▶ [PROBLEM DESCRIPTION]: Write out the material exactly, without any of its pictures.

▶ [DATA SECTION]:
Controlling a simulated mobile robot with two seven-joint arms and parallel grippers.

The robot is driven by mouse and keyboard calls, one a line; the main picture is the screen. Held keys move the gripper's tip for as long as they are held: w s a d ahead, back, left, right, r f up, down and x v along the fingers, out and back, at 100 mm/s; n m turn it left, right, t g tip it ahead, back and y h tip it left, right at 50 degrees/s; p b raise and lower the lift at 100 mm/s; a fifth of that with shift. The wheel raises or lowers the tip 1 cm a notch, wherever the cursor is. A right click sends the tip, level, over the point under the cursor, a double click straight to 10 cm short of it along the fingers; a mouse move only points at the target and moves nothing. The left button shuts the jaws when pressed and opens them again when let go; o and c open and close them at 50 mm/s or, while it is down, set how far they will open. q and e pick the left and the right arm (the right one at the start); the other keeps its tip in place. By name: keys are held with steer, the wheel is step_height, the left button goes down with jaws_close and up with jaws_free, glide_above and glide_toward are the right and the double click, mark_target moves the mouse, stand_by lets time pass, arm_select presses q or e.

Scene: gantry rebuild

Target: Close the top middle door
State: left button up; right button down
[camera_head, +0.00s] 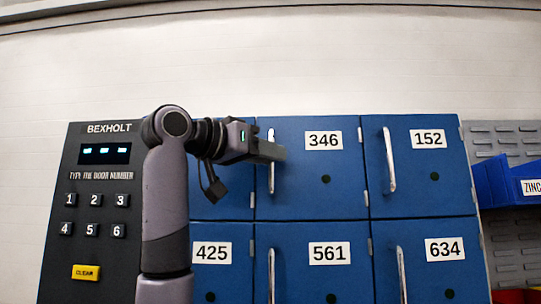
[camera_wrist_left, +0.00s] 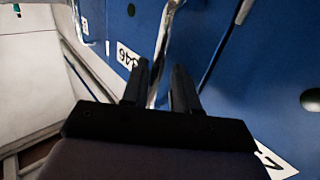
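The top middle door is the blue door labelled 346 (camera_head: 302,195). It looks about level with the doors around it; I cannot tell whether it stands slightly ajar. Its pale upright handle (camera_head: 271,183) is on its left side. My left gripper (camera_head: 273,151) is at the handle and covers its middle. In the left wrist view the handle (camera_wrist_left: 167,35) runs down between the two dark fingers of my left gripper (camera_wrist_left: 159,80). The fingers are apart, with a visible gap beside the handle. My right gripper is not in view.
Door 152 (camera_head: 425,180) is to the right. Doors 425 (camera_head: 225,275), 561 (camera_head: 315,275) and 634 (camera_head: 430,275) are below. A black keypad panel (camera_head: 88,215) is on the left. A blue bin (camera_head: 492,183) hangs at the right. My left arm crosses the front of the left column.

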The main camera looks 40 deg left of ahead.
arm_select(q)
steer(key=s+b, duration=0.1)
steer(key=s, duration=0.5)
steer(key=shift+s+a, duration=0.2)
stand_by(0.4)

▶ [EXERCISE SOLUTION]:
Controlling a simulated mobile robot with two seven-joint arms and parallel grippers.

The robot is driven by mouse and keyboard calls, one a line; the main picture is the screen. Held keys move the gripper's tip for as long as they are held: w s a d ahead, back, left, right, r f up, down and x v along the fingers, out and back, at 100 mm/s; n m turn it left, right, t g tip it ahead, back and y h tip it left, right at 50 degrees/s; p b raise and lower the lift at 100 mm/s; a fifth of that with shift. The wheel raises or lowers the tip 1 cm a notch, wherever the cursor is. A right click sends the tip, level, over the point under the cursor, a double click straight to 10 cm short of it along the fingers; a mouse move only points at the target and moves nothing. The left button shuts the jaws when pressed and opens them again when let go; o and c open and close them at 50 mm/s or, while it is down, set how far they will open. q and e pick the left and the right arm (the right one at the start); the other keeps its tip in place. By name: keys are held with steer, the wheel is step_height, the left button goes down with jaws_close and up with jaws_free, glide_above and glide_toward are the right and the double click, mark_target moves the mouse, stand_by lets time pass, arm_select presses q or e.

Scene: gantry rebuild

Target: Close the top middle door
State: left button up; right button down
[camera_head, +0.00s] 
[camera_wrist_left, +0.00s] 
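The top middle door is the blue door labelled 346 (camera_head: 302,195). It looks about level with the doors around it; I cannot tell whether it stands slightly ajar. Its pale upright handle (camera_head: 271,183) is on its left side. My left gripper (camera_head: 273,151) is at the handle and covers its middle. In the left wrist view the handle (camera_wrist_left: 167,35) runs down between the two dark fingers of my left gripper (camera_wrist_left: 159,80). The fingers are apart, with a visible gap beside the handle. My right gripper is not in view.
Door 152 (camera_head: 425,180) is to the right. Doors 425 (camera_head: 225,275), 561 (camera_head: 315,275) and 634 (camera_head: 430,275) are below. A black keypad panel (camera_head: 88,215) is on the left. A blue bin (camera_head: 492,183) hangs at the right. My left arm crosses the front of the left column.

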The main camera looks 40 deg left of ahead.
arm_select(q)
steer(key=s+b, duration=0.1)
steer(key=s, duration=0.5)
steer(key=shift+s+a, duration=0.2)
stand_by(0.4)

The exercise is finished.